- Set exercise -
Please write the listing below out again exactly, leaving every picture behind.

- Data excerpt -
==========

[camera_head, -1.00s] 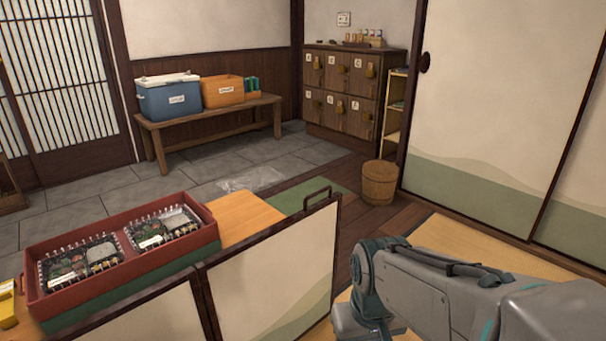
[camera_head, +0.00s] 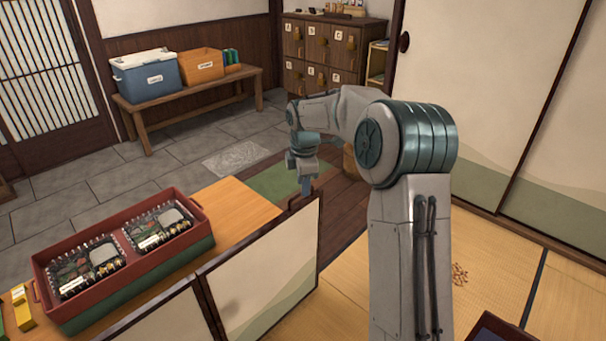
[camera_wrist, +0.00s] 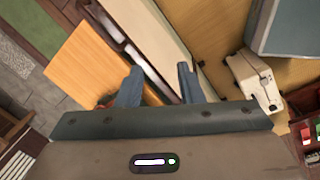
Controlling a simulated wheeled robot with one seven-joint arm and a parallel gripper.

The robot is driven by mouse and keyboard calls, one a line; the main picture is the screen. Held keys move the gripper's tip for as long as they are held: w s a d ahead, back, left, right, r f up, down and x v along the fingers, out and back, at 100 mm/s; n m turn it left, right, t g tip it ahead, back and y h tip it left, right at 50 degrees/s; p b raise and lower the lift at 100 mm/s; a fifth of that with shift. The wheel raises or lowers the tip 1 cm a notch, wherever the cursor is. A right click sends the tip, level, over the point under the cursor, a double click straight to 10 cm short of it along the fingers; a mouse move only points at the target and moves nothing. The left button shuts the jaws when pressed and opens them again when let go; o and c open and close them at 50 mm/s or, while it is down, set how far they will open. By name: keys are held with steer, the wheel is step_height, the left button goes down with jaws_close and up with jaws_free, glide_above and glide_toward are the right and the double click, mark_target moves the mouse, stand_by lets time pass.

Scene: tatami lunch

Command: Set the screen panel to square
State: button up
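The screen panel (camera_head: 265,275) is cream with a green base and a dark frame. It stands upright and meets a second panel (camera_head: 165,326) at a dark post on its left. In the head view my gripper (camera_head: 305,190) points down at the panel's far top corner, where a raised handle showed earlier and is now mostly hidden. In the wrist view two blue fingers (camera_wrist: 159,68) are apart, so the gripper is open. The panel's dark top edge (camera_wrist: 138,55) runs down between or just below the fingers. I cannot tell if they touch it.
A wooden counter (camera_head: 232,208) beside the panel carries a red tray (camera_head: 52,290) with two lunch boxes. A bench (camera_head: 190,112) with a blue cooler (camera_head: 146,76) and an orange box (camera_head: 200,66) stands behind. Tatami (camera_head: 345,300) lies open right of the panel.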

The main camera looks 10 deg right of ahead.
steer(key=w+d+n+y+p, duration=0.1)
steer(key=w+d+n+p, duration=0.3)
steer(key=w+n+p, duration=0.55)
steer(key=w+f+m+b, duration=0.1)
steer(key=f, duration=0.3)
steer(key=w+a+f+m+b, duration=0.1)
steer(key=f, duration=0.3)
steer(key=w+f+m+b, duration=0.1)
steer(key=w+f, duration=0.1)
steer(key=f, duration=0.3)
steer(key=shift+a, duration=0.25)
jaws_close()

==========

- Result -
[camera_head, -1.00s] 
[camera_head, +0.00s] 
[camera_wrist, +0.00s] 
Controlling a simulated wheeled robot with one seven-joint arm and a parallel gripper.

The robot is driven by mouse and keyboard calls, one a line; the main picture is the screen. Held keys move the gripper's tip for as long as they are held: w s a d ahead, back, left, right, r f up, down and x v along the fingers, out and back, at 100 mm/s; n m turn it left, right, t g tip it ahead, back and y h tip it left, right at 50 degrees/s; p b raise and lower the lift at 100 mm/s; a fifth of that with shift. The wheel raises or lowers the tip 1 cm a notch, wherever the cursor is. A right click sends the tip, level, over the point under the cursor, a double click straight to 10 cm short of it along the fingers; a mouse move only points at the target and moves nothing. The left button shuts the jaws when pressed and opens them again when let go; o and c open and close them at 50 mm/s or, while it is down, set how far they will open. By name: keys are held with steer, the wheel is step_height, the left button goes down with jaws_close and up with jaws_free, glide_above and glide_toward are the right and the double click, mark_target moves the mouse, stand_by lets time pass.

Scene: tatami lunch

Command: Set the screen panel to square
State: button up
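The screen panel (camera_head: 265,275) is cream with a green base and a dark frame. It stands upright and meets a second panel (camera_head: 165,326) at a dark post on its left. In the head view my gripper (camera_head: 305,190) points down at the panel's far top corner, where a raised handle showed earlier and is now mostly hidden. In the wrist view two blue fingers (camera_wrist: 159,68) are apart, so the gripper is open. The panel's dark top edge (camera_wrist: 138,55) runs down between or just below the fingers. I cannot tell if they touch it.
A wooden counter (camera_head: 232,208) beside the panel carries a red tray (camera_head: 52,290) with two lunch boxes. A bench (camera_head: 190,112) with a blue cooler (camera_head: 146,76) and an orange box (camera_head: 200,66) stands behind. Tatami (camera_head: 345,300) lies open right of the panel.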

The main camera looks 10 deg right of ahead.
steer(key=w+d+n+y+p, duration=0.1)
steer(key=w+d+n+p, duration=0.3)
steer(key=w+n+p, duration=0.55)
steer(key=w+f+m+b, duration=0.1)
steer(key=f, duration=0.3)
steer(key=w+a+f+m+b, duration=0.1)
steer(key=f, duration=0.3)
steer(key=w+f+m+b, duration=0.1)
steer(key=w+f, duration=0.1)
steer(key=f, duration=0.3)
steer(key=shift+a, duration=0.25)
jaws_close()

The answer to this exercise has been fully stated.